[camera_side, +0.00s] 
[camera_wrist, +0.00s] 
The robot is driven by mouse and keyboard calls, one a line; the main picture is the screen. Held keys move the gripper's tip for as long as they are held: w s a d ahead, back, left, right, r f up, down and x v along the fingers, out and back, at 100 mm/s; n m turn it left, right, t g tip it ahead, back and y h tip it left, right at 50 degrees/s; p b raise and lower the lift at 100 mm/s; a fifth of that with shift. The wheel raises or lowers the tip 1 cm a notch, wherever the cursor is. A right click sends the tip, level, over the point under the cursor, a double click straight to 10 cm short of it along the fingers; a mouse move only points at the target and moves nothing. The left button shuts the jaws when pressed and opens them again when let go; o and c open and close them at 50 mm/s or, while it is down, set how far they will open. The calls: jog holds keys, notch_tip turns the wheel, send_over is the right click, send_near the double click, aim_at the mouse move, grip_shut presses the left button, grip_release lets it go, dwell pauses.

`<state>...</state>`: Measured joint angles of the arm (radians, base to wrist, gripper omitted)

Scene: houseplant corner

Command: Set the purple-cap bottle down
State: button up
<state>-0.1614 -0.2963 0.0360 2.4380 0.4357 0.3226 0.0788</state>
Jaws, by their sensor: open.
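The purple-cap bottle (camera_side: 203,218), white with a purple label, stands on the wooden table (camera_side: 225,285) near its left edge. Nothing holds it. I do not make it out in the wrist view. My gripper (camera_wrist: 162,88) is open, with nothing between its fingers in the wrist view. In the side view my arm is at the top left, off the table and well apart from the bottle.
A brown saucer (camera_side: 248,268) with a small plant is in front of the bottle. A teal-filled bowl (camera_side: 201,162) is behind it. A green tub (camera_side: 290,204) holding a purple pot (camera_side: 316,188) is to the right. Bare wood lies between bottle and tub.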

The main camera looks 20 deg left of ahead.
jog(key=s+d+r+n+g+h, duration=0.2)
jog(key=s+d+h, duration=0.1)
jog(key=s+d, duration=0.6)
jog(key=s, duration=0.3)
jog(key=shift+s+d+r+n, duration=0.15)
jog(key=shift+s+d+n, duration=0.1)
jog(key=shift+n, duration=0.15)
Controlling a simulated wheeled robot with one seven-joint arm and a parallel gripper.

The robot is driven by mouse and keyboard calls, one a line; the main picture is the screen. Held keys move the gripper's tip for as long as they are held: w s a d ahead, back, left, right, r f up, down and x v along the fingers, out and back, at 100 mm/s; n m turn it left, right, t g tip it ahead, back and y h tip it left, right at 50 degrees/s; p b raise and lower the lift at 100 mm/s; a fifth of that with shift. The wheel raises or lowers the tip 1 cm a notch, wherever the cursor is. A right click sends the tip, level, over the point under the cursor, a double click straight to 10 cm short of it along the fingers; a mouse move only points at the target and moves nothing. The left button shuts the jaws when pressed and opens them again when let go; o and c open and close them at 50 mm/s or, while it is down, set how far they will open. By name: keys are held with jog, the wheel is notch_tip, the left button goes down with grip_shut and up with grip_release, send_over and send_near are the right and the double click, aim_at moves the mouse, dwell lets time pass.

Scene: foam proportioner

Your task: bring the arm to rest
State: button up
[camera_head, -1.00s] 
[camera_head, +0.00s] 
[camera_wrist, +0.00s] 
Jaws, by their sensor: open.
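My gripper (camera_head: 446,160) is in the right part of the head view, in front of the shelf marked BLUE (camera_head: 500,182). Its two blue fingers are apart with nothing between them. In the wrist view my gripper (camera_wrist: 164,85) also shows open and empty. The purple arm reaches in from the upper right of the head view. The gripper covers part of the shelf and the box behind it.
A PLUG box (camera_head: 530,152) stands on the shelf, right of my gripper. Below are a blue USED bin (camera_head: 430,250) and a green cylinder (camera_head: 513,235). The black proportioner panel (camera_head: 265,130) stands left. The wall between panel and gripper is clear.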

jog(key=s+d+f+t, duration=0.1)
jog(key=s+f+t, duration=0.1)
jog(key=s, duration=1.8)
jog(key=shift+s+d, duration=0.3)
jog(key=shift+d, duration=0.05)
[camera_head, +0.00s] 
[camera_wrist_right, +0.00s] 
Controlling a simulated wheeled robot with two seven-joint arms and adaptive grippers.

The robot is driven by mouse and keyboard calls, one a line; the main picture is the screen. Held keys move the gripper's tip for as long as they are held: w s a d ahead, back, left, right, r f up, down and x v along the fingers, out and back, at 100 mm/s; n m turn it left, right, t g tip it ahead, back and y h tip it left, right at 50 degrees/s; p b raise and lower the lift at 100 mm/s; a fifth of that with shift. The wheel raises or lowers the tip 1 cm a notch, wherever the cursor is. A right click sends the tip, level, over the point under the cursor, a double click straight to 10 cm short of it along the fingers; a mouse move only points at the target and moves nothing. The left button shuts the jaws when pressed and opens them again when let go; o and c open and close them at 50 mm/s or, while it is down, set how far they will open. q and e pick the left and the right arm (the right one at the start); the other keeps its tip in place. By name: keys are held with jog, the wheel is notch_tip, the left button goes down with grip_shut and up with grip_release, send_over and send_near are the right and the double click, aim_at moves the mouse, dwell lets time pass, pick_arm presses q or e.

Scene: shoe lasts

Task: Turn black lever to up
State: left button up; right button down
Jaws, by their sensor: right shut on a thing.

# # # # # # #

> _REQUIRED WORK_: Both the line with "Scene: houseplant corner" and the line with "<state>-0.1614 -0.2963 0.0360" belong in the answer; write them out exactly, with every line between.

> _ANSWER TO THIS TASK_:
Scene: houseplant corner

Command: Set the purple-cap bottle down
State: button up
<state>-0.1614 -0.2963 0.0360 2.4380 0.4357 0.3226 0.0788</state>

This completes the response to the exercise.